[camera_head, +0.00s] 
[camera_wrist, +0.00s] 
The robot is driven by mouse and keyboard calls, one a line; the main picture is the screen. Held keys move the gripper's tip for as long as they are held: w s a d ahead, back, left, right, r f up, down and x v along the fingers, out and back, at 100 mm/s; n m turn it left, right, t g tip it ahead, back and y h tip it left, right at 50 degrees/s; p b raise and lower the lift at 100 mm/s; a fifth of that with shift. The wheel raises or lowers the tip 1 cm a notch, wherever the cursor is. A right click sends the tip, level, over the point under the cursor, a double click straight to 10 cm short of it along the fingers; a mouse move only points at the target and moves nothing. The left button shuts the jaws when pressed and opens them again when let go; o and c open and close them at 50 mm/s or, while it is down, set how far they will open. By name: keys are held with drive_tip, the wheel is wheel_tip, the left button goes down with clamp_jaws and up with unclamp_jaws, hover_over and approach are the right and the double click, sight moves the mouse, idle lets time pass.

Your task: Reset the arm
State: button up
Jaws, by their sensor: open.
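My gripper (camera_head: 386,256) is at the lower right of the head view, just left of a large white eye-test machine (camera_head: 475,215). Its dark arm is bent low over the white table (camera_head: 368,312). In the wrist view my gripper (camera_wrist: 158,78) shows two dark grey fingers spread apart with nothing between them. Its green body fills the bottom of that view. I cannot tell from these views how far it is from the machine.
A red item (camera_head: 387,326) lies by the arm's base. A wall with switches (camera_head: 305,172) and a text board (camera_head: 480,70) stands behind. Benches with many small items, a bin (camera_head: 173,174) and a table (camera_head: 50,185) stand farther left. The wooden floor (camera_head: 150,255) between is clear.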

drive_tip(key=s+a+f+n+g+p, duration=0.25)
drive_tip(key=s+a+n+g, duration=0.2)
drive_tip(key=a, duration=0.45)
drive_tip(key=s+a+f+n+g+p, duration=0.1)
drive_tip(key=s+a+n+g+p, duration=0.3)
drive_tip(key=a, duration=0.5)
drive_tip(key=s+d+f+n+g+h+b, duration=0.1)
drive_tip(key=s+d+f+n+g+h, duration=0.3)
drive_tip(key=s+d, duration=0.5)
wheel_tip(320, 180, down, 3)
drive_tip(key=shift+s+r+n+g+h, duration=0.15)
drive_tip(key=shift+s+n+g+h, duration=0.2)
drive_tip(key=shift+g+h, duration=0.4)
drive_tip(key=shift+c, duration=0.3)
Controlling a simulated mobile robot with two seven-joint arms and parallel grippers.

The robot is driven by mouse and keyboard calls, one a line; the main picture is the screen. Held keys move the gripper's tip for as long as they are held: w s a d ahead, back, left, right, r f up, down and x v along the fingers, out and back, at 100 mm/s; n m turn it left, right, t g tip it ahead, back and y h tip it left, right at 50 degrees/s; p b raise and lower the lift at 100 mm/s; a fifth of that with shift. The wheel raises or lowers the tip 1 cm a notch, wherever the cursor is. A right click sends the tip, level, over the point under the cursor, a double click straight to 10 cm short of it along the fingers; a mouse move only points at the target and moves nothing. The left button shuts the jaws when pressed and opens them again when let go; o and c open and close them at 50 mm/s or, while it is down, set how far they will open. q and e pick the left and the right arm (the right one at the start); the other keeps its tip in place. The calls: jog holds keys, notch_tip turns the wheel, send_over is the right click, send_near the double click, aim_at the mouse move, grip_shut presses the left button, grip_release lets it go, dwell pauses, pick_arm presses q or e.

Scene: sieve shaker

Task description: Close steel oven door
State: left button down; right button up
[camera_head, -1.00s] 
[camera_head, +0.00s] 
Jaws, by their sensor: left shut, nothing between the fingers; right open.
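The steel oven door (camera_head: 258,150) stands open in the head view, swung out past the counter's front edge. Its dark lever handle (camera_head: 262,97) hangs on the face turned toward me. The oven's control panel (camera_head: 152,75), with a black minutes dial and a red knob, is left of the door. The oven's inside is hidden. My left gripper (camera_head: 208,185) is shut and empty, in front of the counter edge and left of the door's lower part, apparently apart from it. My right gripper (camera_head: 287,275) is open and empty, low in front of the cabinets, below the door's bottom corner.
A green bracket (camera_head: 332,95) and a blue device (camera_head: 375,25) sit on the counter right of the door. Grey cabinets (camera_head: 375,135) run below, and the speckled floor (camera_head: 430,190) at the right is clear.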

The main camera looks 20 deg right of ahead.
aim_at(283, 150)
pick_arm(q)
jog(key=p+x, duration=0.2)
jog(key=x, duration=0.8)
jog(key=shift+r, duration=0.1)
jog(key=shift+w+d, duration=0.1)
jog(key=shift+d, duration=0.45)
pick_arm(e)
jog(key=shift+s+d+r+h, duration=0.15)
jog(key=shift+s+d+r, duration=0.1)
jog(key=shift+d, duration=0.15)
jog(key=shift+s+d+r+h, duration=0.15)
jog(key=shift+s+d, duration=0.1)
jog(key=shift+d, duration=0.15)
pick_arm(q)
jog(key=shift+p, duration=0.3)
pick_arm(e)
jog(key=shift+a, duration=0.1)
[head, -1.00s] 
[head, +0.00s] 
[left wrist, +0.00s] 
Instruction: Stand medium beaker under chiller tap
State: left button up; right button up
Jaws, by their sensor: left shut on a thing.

= WRITTEN TASK =
Nothing outside the span should appear: transcribe the lines from the one containing "Task description: Close steel oven door" through the last line of the records.

= CORRECT ANSWER =
Task description: Close steel oven door
State: left button down; right button up
[camera_head, -1.00s] 
[camera_head, +0.00s] 
Jaws, by their sensor: left shut, nothing between the fingers; right open.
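The steel oven door (camera_head: 258,150) stands open in the head view, swung out past the counter's front edge. Its dark lever handle (camera_head: 262,97) hangs on the face turned toward me. The oven's control panel (camera_head: 152,75), with a black minutes dial and a red knob, is left of the door. The oven's inside is hidden. My left gripper (camera_head: 208,185) is shut and empty, in front of the counter edge and left of the door's lower part, apparently apart from it. My right gripper (camera_head: 287,275) is open and empty, low in front of the cabinets, below the door's bottom corner.
A green bracket (camera_head: 332,95) and a blue device (camera_head: 375,25) sit on the counter right of the door. Grey cabinets (camera_head: 375,135) run below, and the speckled floor (camera_head: 430,190) at the right is clear.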

The main camera looks 20 deg right of ahead.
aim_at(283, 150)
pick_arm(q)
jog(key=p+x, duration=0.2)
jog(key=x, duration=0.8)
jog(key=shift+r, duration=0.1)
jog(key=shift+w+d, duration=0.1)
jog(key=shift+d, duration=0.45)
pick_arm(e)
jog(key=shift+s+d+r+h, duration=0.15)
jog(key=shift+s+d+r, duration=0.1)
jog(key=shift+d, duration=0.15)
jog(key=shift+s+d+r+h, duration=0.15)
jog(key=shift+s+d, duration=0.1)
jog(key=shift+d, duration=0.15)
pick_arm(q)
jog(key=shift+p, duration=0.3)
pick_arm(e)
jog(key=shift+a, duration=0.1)
[head, -1.00s] 
[head, +0.00s] 
[left wrist, +0.00s] 
Instruction: Stand medium beaker under chiller tap
State: left button up; right button up
Jaws, by their sensor: left shut on a thing.

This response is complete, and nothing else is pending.